Q. – Professeur Spemann, vous avez accompagné avec votre philosophie les pontificats de Jean-Paul II et Benoît XVI. Beaucoup de fidèles se demandent aujourd’hui si l’exhortation post-synodale de François « Amoris laetitia » peut être lue en continuité avec l’enseignement de l’Eglise et de ces papes.
R. – Pour la plus grande partie du texte, c’est possible, même si sa ligne laisse la place à des conclusions qui ne peuvent pas être compatibles avec l’enseignement de l’Eglise. Dans tous les cas, l’article 305, ainsi que la note 351, où il est affirmé que les fidèles « dans une situation objective de péché » peuvent être admis aux sacrements « à cause de facteurs atténuants » est en contradiction directe avec l’article 84 de « Familiaris Consortio » de Jean-Paul II.

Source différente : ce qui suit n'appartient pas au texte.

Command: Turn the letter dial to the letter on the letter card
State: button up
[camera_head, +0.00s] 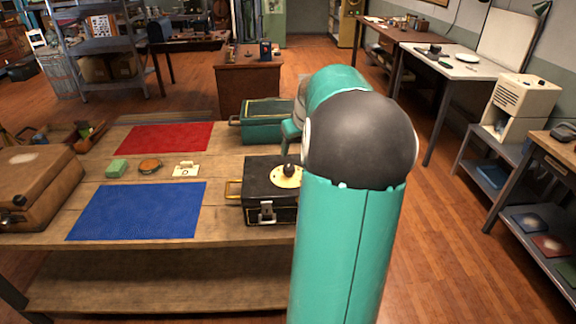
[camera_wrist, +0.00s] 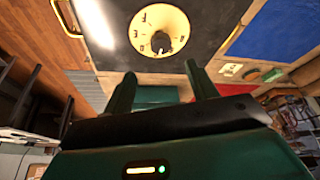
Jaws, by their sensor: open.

Q. – Qu’est-ce qui tenait à cœur à Jean-Paul II ?
R. – Jean-Paul II déclare la sexualité humaine « symbole réel du don de toute la personne » et, plus précisément, « une union qui n’est pas temporaire ou ad esperimento ». Dans l’article 84, il affirme donc en toute la clarté que les divorcés remariés, s’ils souhaitent accéder à la communion, doivent renoncer aux actes sexuels. Un changement dans la pratique de l’administration des sacrements ne serait donc pas un « développement » de « Familiaris Consortio », comme le cardinal Kasper le croit, mais une rupture avec son enseignement essentiel, sur le plan anthropologique et théologique, concernant le mariage et la sexualité humaine.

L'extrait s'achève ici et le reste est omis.